#### Aim of the task
Below is a block of records. Copy every line in it that contains the word "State".

#### Provided material
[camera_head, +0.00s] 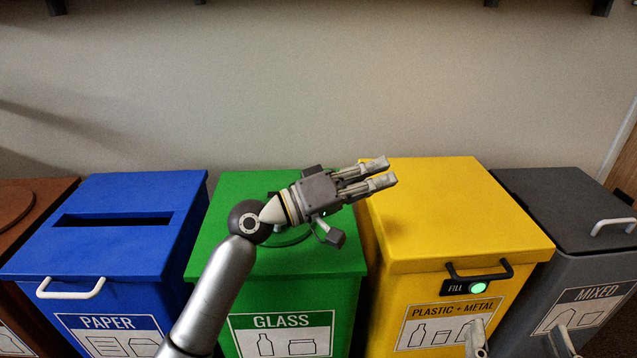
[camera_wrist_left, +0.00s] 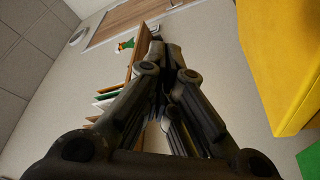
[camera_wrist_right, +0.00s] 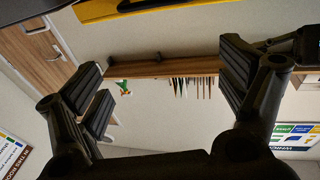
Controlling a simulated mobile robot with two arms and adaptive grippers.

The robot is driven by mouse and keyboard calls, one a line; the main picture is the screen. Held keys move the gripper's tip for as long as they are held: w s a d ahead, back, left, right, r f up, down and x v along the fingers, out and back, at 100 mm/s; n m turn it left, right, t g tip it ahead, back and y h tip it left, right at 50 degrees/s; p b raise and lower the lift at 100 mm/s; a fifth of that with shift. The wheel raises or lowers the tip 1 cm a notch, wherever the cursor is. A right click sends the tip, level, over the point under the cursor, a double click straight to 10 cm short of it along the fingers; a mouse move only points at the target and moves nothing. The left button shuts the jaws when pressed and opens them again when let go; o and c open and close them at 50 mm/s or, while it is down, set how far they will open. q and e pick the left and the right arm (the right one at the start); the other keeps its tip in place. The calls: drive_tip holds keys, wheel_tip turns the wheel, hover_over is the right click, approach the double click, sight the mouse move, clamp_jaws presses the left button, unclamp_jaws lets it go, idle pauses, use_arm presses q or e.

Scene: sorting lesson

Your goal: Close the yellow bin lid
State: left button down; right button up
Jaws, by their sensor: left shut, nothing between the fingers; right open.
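The yellow bin (camera_head: 400,318), labelled PLASTIC + METAL, has its lid (camera_head: 455,210) lying flat across its top. A black handle (camera_head: 478,272) is at the lid's front edge. My left gripper (camera_head: 390,172) is shut and empty, over the lid's left rear edge; whether it touches is unclear. In the left wrist view its fingers (camera_wrist_left: 165,60) are together, with yellow bin surface (camera_wrist_left: 280,60) at the right. My right gripper (camera_head: 520,338) is open and empty, low in front of the yellow and grey bins. In the right wrist view its fingers (camera_wrist_right: 165,85) are wide apart.
The green GLASS bin (camera_head: 225,225) stands left of the yellow bin, under my left arm. The blue PAPER bin (camera_head: 100,240) is further left, beside a brown bin (camera_head: 45,200). The grey MIXED bin (camera_head: 560,210) is on the right. A bare wall (camera_head: 300,90) is behind.

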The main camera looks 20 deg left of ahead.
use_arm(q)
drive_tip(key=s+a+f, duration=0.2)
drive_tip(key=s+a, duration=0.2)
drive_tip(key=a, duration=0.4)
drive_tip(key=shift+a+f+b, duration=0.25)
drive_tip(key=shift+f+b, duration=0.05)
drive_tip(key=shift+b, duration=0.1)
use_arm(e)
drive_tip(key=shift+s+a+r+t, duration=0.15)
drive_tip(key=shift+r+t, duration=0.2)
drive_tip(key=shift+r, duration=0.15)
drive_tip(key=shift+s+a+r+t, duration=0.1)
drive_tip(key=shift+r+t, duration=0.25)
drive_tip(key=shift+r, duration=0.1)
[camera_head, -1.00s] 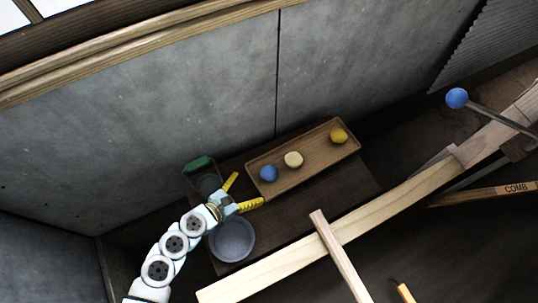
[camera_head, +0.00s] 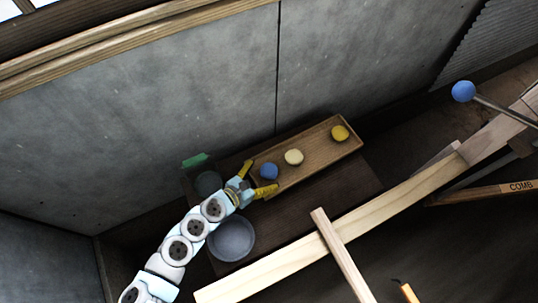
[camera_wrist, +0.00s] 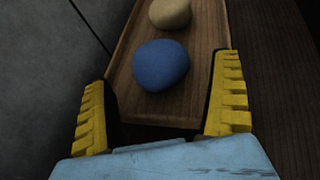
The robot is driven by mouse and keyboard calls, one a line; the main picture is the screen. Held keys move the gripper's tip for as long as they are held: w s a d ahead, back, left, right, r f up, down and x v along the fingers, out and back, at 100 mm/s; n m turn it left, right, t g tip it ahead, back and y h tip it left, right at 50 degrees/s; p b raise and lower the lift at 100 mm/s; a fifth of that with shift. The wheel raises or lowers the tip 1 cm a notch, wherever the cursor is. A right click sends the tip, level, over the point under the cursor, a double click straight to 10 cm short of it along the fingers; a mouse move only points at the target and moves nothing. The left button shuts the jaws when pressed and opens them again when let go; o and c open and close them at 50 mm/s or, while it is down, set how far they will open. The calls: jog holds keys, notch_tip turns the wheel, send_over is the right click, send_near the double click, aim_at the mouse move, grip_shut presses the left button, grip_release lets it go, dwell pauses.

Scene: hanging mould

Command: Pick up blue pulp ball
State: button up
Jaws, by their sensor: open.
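The blue pulp ball (camera_head: 269,171) lies at the near left end of a wooden tray (camera_head: 317,168). In the wrist view the blue ball (camera_wrist: 161,65) is a slightly lumpy round shape, ahead of and between my two yellow fingers. My gripper (camera_head: 262,177) is open and empty, its fingers reaching the tray's left end on either side of the ball's near side. In the wrist view my gripper (camera_wrist: 163,105) shows its fingers wide apart, with the ball beyond their gap and not visibly touched.
A cream ball (camera_head: 294,157) and a yellow ball (camera_head: 340,133) lie farther along the tray. A grey bowl (camera_head: 232,239) stands below my arm, and a green item (camera_head: 196,160) is at the left. A grey wall (camera_head: 150,120) rises behind. A long wooden beam (camera_head: 380,212) crosses the front.

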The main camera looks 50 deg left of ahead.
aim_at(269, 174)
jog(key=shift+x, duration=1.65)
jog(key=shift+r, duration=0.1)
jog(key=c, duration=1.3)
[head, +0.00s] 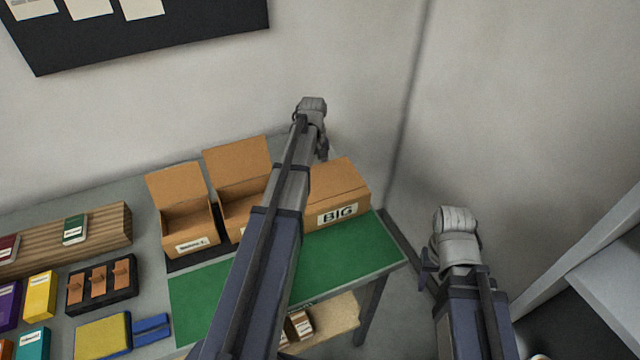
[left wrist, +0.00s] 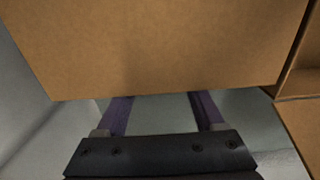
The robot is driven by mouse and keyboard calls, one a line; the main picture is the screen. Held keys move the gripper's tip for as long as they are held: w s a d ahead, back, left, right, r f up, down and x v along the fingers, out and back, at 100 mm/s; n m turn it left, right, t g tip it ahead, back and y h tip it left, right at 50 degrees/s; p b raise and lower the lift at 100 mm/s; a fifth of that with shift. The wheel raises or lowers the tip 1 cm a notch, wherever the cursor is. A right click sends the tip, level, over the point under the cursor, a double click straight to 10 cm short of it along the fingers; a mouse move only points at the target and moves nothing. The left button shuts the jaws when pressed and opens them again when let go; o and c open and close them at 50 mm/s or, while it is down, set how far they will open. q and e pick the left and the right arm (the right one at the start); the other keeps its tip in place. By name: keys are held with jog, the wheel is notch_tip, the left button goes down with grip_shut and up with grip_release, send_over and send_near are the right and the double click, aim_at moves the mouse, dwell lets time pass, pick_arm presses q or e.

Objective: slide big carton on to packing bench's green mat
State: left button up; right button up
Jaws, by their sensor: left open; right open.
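The big carton (head: 345,182) is a closed brown box with a BIG label. It stands at the back right of the packing bench, its front at the back edge of the green mat (head: 345,253); my left arm hides its left part. My left gripper (head: 322,150) is open at the carton's far side, by the wall. In the left wrist view the big carton (left wrist: 160,45) fills the top, close to the open fingers, and hides their tips; contact cannot be told. My right gripper (head: 428,268) is open and empty, right of the bench, apart from the carton.
Two open cartons, a smaller one (head: 187,222) and a partly hidden one (head: 238,170), stand left of the big carton. Ink boxes and a black tray (head: 103,287) lie further left. The mat's visible surface is bare. A shelf unit (head: 600,270) stands at right.

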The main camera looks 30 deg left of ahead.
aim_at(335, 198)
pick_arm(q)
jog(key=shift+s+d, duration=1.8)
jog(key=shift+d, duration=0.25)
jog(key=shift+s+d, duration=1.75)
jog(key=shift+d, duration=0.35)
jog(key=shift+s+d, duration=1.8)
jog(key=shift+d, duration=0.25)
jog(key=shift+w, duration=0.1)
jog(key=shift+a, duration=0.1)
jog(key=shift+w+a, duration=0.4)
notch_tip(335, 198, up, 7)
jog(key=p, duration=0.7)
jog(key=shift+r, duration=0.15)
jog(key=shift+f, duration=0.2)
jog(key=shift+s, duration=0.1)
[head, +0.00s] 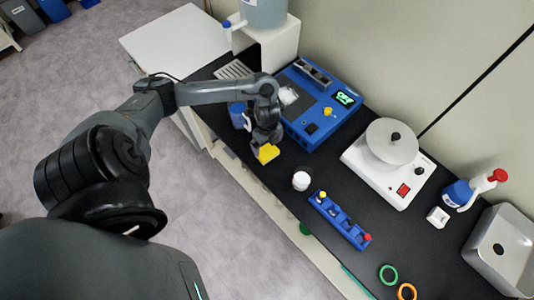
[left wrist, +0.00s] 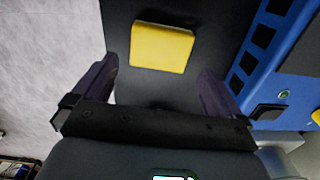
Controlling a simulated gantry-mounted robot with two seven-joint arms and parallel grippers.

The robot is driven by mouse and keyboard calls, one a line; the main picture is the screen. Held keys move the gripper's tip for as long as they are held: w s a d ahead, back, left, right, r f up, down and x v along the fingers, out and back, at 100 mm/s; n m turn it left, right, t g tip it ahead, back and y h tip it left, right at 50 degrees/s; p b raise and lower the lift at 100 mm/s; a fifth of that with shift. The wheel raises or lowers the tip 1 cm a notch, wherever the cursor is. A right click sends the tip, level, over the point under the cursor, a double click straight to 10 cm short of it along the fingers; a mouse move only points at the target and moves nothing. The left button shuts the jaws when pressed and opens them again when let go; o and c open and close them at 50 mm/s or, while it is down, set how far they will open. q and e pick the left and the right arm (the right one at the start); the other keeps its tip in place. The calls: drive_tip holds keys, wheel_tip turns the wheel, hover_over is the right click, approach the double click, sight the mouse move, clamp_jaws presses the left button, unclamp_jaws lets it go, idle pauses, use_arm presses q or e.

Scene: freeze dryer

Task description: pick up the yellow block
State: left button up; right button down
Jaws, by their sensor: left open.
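The yellow block (head: 267,153) is on the black bench top near its front edge, below the blue machine. In the left wrist view the yellow block (left wrist: 162,47) lies ahead of the fingertips, roughly centred between them. My left gripper (head: 262,142) is right above or beside the block in the head view, and hides part of it. In the left wrist view my left gripper (left wrist: 158,75) has its two dark fingers wide apart with nothing between them. I cannot tell the exact height gap to the block. My right gripper is in neither view.
A blue machine (head: 305,125) stands close behind the gripper, and a blue-lidded container (head: 237,112) stands to its left. A white jar (head: 300,181), a blue rack (head: 340,218) and a white balance-like device (head: 380,178) lie to the right. The bench's front edge is close to the block.

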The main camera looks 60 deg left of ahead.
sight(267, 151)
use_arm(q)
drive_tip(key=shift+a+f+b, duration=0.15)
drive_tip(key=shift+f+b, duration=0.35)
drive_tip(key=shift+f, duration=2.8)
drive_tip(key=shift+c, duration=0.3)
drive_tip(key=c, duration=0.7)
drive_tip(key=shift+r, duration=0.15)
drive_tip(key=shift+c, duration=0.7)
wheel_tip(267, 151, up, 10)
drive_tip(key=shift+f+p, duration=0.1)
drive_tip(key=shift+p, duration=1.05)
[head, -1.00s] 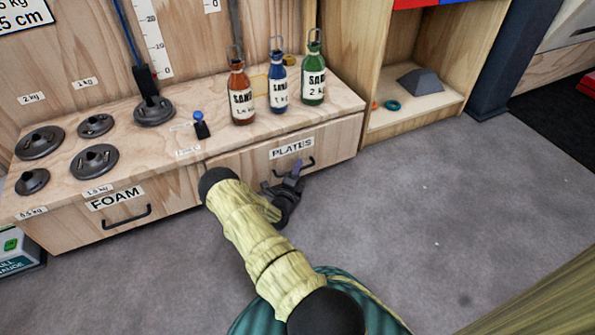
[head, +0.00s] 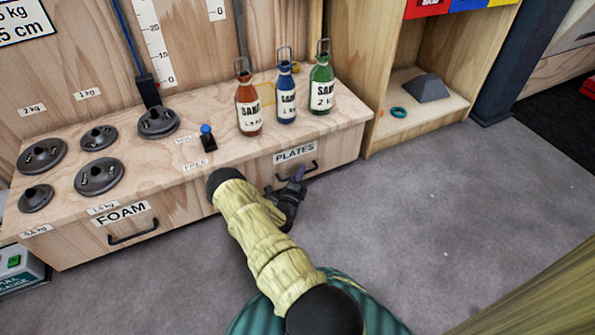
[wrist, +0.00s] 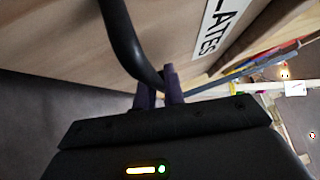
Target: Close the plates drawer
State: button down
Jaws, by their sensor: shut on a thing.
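The plates drawer (head: 335,153) is a pale wooden front at the right of the low bench, with a PLATES label and a black bar handle (head: 312,170). Its front looks about flush with the bench edge; my arm hides its left part, so a small gap cannot be ruled out. My gripper (head: 299,178) is at the handle, low in front of the drawer. In the wrist view the purple-grey fingers (wrist: 170,88) are shut on the black handle (wrist: 122,40), close to the drawer front (wrist: 185,25).
The foam drawer (head: 85,235) is left, apparently shut. Red (head: 248,110), blue (head: 286,98) and green (head: 321,88) sand bottles stand on the bench top above. Several dark weights lie at the left. Grey floor (head: 450,220) is clear at the right.

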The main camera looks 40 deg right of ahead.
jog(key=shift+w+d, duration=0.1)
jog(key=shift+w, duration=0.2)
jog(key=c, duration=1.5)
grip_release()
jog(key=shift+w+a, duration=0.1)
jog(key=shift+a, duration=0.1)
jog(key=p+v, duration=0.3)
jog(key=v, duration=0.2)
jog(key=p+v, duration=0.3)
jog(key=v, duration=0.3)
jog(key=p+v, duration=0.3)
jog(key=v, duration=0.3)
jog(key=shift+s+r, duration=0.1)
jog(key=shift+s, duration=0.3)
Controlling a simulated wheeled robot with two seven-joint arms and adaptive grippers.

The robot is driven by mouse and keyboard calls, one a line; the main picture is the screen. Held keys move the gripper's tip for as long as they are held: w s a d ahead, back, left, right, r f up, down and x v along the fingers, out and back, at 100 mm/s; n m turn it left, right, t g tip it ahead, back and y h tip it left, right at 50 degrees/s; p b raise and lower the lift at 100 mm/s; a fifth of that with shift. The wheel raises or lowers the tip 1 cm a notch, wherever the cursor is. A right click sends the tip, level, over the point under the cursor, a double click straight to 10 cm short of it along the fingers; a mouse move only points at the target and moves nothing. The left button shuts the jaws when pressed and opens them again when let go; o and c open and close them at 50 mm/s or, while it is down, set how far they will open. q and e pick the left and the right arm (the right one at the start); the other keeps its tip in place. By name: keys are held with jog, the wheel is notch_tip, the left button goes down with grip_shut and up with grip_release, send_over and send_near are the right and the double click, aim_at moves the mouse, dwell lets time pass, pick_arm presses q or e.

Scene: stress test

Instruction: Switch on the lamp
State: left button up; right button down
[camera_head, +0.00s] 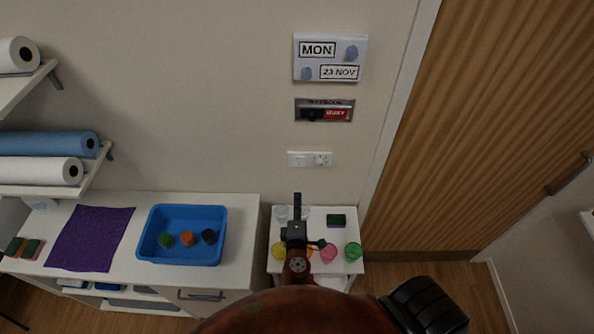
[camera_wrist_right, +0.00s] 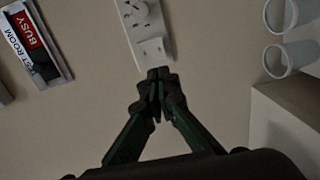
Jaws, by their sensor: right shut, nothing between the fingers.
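No lamp shows in either view. A white wall plate (camera_head: 309,159) with a rocker switch at its left and a socket with a round fitting at its right is on the wall above the small white table. In the right wrist view the plate (camera_wrist_right: 145,30) reaches down to just beyond my fingertips, switch end nearest. My right gripper (camera_head: 297,198) points up toward the wall below the plate. In its wrist view its fingers (camera_wrist_right: 158,76) are shut together and empty. I cannot tell whether they touch the wall. My left gripper is not in view.
A BUSY slider sign (camera_head: 324,110) and a calendar board (camera_head: 330,58) hang above the plate. A blue tray (camera_head: 219,240) sits on the left counter. A wooden door (camera_head: 490,120) is right.

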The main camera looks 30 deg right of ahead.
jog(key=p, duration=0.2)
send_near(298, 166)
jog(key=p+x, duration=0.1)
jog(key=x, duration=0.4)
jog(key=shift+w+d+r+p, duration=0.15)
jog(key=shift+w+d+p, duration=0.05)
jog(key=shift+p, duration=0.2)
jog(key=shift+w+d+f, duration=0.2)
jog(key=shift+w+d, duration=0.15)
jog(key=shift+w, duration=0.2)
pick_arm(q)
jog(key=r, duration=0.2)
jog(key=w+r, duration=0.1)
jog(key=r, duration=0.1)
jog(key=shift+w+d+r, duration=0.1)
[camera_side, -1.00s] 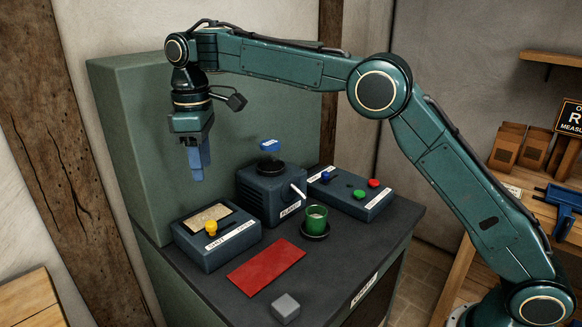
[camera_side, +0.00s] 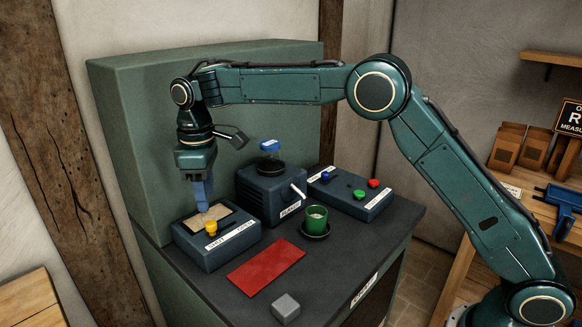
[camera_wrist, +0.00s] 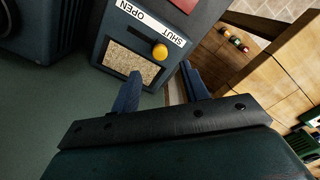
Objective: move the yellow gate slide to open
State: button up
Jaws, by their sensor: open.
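The yellow gate slide knob (camera_side: 211,228) sits on a dark blue box (camera_side: 190,257) at the left of the bench. In the wrist view the knob (camera_wrist: 160,52) is at the SHUT end of the white SHUT/OPEN label (camera_wrist: 150,22), beside a window of grain (camera_wrist: 130,63). My gripper (camera_side: 203,206) points down over the box, its blue fingertips just behind the knob in the side view. In the wrist view my gripper (camera_wrist: 160,85) is open and empty, the knob lying ahead between the lines of its two fingers. I see no contact with the knob.
A dark blue machine (camera_side: 270,196) with a side handle stands right of the box. A button panel (camera_side: 350,195) is beyond it, and a green cup (camera_side: 316,218) in front. A red mat (camera_side: 266,267) and grey block (camera_side: 285,307) lie nearer. A green cabinet wall (camera_side: 260,100) rises behind.

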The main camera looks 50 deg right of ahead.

#### Answer to this problem
State: left button down; right button up
State: button up
State: left button up; right button up
State: left button up; right button down
State: button down
State: left button up; right button down
State: button up

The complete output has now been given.